**Source excerpt**

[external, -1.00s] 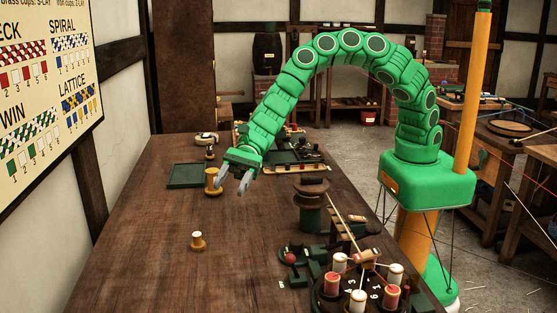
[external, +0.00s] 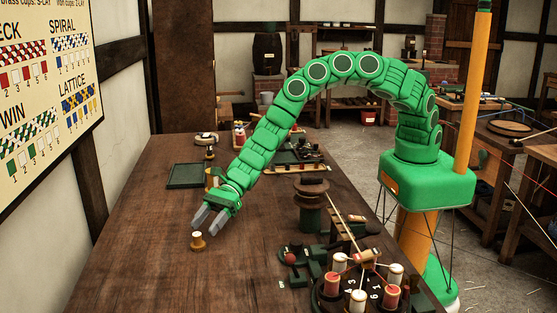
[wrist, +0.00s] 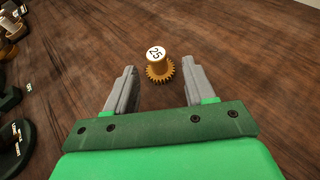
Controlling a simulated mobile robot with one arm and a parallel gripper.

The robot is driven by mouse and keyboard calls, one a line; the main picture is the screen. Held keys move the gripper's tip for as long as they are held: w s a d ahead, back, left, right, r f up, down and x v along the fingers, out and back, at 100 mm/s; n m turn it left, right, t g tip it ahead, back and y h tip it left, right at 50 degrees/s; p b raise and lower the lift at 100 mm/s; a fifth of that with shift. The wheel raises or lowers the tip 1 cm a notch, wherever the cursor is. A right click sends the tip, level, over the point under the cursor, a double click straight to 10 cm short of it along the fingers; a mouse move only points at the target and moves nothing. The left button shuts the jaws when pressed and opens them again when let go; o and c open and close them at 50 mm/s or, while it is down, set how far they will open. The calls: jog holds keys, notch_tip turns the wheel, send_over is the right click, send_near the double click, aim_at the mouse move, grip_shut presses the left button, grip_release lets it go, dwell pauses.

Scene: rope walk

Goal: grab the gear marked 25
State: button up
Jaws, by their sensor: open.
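The gear marked 25 (wrist: 159,66) is a small brass gear with a toothed rim and a post, its white top bearing the number 25. In the wrist view it stands upright on the table just beyond my fingertips, roughly centred between them. In the external view the gear (external: 197,240) stands alone on the bare table. My gripper (external: 206,226) is open and empty, pointing down toward the gear from above and behind it. Its two grey fingers also show in the wrist view (wrist: 160,80), on either side of the gap, not visibly touching the gear.
A taller brass piece (external: 212,178) stands behind my gripper, near a dark green tray (external: 186,175). A round rack of bobbins (external: 360,288) and dark green machinery fill the front right. The table (external: 150,270) around the gear is clear.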

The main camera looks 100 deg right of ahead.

**Task requirements**
Omit the pictures and give the material again, exactly and in full.

**The completed task**
[external, -1.00s] 
[external, +0.00s] 
[wrist, +0.00s] 
Controlling a simulated mobile robot with one arm and a parallel gripper.

The robot is driven by mouse and keyboard calls, one a line; the main picture is the screen. Held keys move the gripper's tip for as long as they are held: w s a d ahead, back, left, right, r f up, down and x v along the fingers, out and back, at 100 mm/s; n m turn it left, right, t g tip it ahead, back and y h tip it left, right at 50 degrees/s; p b raise and lower the lift at 100 mm/s; a fifth of that with shift. The wheel raises or lowers the tip 1 cm a notch, wherever the cursor is. A right click sends the tip, level, over the point under the cursor, a double click straight to 10 cm short of it along the fingers; a mouse move only points at the target and moves nothing. The left button shuts the jaws when pressed and opens them again when let go; o and c open and close them at 50 mm/s or, while it is down, set how far they will open. The calls: jog holds keys, notch_tip turns the wheel, send_over is the right click, send_near the double click, aim_at the mouse move, grip_shut presses the left button, grip_release lets it go, dwell pauses.

Scene: rope walk

Goal: grab the gear marked 25
State: button up
Jaws, by their sensor: open.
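The gear marked 25 (wrist: 159,66) is a small brass gear with a toothed rim and a post, its white top bearing the number 25. In the wrist view it stands upright on the table just beyond my fingertips, roughly centred between them. In the external view the gear (external: 197,240) stands alone on the bare table. My gripper (external: 206,226) is open and empty, pointing down toward the gear from above and behind it. Its two grey fingers also show in the wrist view (wrist: 160,80), on either side of the gap, not visibly touching the gear.
A taller brass piece (external: 212,178) stands behind my gripper, near a dark green tray (external: 186,175). A round rack of bobbins (external: 360,288) and dark green machinery fill the front right. The table (external: 150,270) around the gear is clear.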

The main camera looks 100 deg right of ahead.

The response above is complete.